Some decisions are yours alone — pricing, positioning, anything that commits the business in a specific direction. I’ll surface those with a recommendation and the reasoning behind it. You decide.

For everything in between, the principle is: I’ll tell you when something isn’t working, and I’ll show you the work as it happens, but I won’t put every decision through approval. That’s how speed compounds.

Communication

  • Slack for ongoing conversation. Direct messages, not a shared channel where things get lost.
  • Loom for walkthroughs. New work gets a 3-minute video so you can see the thinking, not just the artefact.
  • Figma for the design files. You have viewer access on every project, always.
  • Email for anything that needs to be on the record.
  • Calls when text won’t do the job.

What you provide, what I bring

What you provide

  • Access to your product, brand assets, and any internal documentation that helps me understand the business.
  • One named contact who can make decisions when one needs making.
  • Honest feedback on the work, when you have time.
  • The same rate, every month.

What I bring

  • Strategic design across brand, product, and website — whatever the priority is that month.
  • 15 years of context across the UK, Australia, and Southeast Asia.
  • Direct conversation. No account managers, no project managers, no producers.
  • Same-week turnaround as the standard. Anything genuinely urgent moves up.
  • A design partner who’ll tell you when something isn’t working — even if it’s yours.

Time, capacity, scope

How much time you get

I don’t track hours. I work on whatever matters most until it’s done. With a maximum of three clients at a time, you’re getting real focus — not a slice of someone spread across ten accounts.
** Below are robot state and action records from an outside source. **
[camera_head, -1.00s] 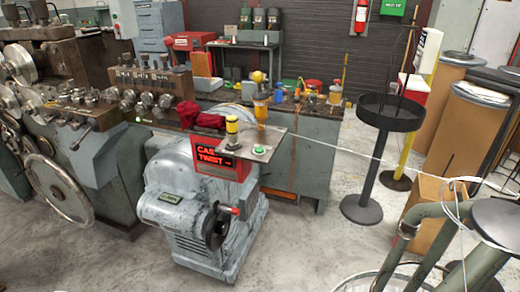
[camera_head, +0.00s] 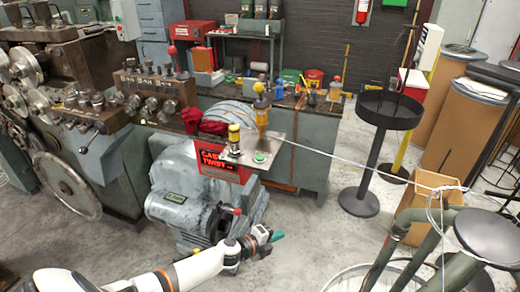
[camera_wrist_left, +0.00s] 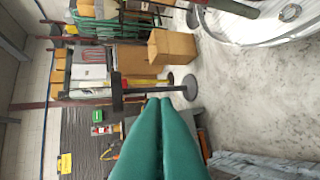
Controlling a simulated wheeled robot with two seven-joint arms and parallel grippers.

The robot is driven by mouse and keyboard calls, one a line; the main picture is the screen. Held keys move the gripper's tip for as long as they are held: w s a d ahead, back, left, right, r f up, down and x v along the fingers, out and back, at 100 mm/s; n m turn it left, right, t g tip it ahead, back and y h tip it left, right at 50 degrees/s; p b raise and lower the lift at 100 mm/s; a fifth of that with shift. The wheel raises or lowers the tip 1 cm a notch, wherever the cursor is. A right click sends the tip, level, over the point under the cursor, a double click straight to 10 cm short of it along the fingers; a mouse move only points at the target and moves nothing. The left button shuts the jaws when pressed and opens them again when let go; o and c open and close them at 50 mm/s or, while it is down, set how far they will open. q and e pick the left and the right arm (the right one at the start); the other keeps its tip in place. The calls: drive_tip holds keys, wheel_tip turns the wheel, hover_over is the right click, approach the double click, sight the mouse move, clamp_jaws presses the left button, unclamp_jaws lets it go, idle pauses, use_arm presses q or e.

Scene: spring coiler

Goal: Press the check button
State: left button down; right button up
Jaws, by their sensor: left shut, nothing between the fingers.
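My left gripper (camera_head: 277,236) is in front of and below the panel, apart from the button, over the floor at the machine's front right. Its green fingers are shut with nothing between them, and they fill the lower middle of the left wrist view (camera_wrist_left: 160,125). The button cannot be made out in that view. My right gripper is not in view.
A wire (camera_head: 360,163) runs from the panel to the right. A black round stand (camera_head: 389,110) and a cardboard box (camera_head: 430,195) are on the right.

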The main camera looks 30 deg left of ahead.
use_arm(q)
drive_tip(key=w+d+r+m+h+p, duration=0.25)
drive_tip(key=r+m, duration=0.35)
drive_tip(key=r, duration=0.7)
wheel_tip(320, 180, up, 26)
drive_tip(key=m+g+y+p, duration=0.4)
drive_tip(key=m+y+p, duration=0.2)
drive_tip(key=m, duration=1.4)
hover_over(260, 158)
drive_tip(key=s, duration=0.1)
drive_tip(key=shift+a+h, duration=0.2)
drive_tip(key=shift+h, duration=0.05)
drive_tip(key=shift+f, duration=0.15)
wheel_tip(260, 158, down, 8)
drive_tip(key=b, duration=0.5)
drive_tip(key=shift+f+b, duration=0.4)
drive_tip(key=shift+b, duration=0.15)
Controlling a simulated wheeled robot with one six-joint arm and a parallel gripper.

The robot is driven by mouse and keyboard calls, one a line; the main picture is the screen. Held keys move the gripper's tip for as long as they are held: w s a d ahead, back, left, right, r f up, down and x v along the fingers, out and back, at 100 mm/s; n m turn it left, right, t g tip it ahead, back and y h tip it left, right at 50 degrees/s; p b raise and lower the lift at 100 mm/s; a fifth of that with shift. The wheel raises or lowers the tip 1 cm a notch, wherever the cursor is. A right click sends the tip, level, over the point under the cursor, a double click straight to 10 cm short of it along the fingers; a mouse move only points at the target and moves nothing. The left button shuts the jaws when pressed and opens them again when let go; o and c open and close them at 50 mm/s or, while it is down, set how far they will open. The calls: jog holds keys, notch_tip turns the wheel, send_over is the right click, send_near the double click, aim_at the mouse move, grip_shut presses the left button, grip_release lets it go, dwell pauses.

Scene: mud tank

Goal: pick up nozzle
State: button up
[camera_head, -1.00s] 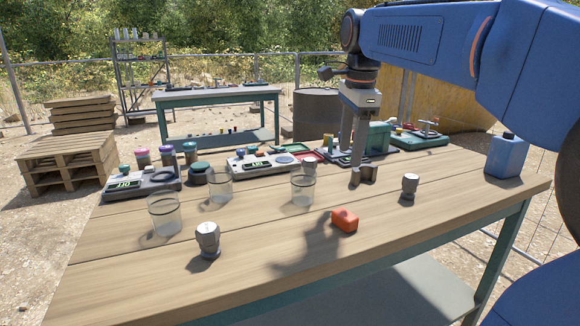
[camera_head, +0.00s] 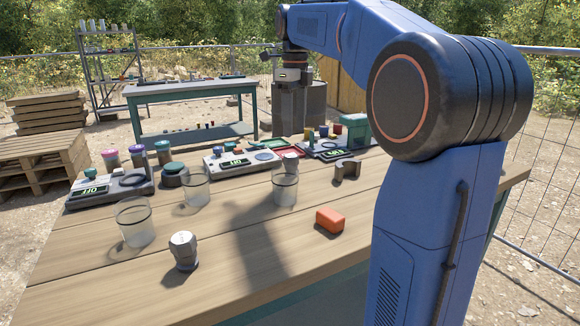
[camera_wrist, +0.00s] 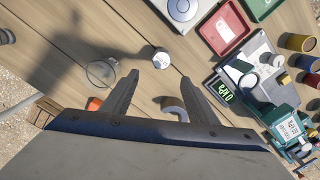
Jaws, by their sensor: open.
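A small grey metal piece (camera_head: 290,161), which looks like the nozzle, stands on the wooden table just behind a clear beaker (camera_head: 284,188). Its lower part is partly hidden by the beaker. In the wrist view its round pale top (camera_wrist: 161,58) shows just beyond and between my fingertips. My gripper (camera_head: 290,130) points down above it, open with nothing between the fingers (camera_wrist: 159,78). A similar faceted grey metal piece (camera_head: 183,251) stands near the front left of the table. I cannot tell for sure which one is the nozzle.
A grey curved bracket (camera_head: 347,170) and an orange block (camera_head: 330,220) lie to the right. Two more beakers (camera_head: 136,222) (camera_head: 195,187) stand left. Scales (camera_head: 240,162) and jars line the back. A red tray (camera_wrist: 224,27) lies nearby. The table's front middle is clear.

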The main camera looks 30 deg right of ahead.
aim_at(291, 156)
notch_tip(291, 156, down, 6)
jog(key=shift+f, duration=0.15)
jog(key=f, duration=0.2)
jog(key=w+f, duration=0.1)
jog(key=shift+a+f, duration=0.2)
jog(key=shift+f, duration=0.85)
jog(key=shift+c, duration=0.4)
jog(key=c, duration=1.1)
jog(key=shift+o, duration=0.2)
How long most clients stay

Most stay 3–12 months. Some much longer — ProblemShared is over three years. The longer we work together, the better the work gets. That’s not a sales line; that’s the whole reason the model exists.

Pause or cancel

Month to month. No lock-in, no exit fees. If you need to pause, just say so. The point of cancel-anytime isn’t that you’ll cancel; it’s that you don’t need a contract to keep me motivated.

Timezones

I’m based in Thailand (GMT+7). Most communication happens through Slack and Loom — no need to line up calendars. Most clients prefer the async cadence; the few-hour overlap with UK or Europe is enough for the calls that genuinely need to happen.

For US Pacific, the overlap is small but workable. East Coast US, UK, and Australia are all comfortable. If you’re looking for a designer available in real-time across a 9-to-5 in your timezone, this isn’t that — and that’s a feature, not a bug.

What happens after the intro call

We talk for 30 minutes. I learn enough about your situation to know whether I can be useful. You learn enough about how I work to know whether it’s a fit.

If it’s a fit, we can start the same week. No lengthy proposals, no SOWs, no paperwork. Just a conversation and a decision.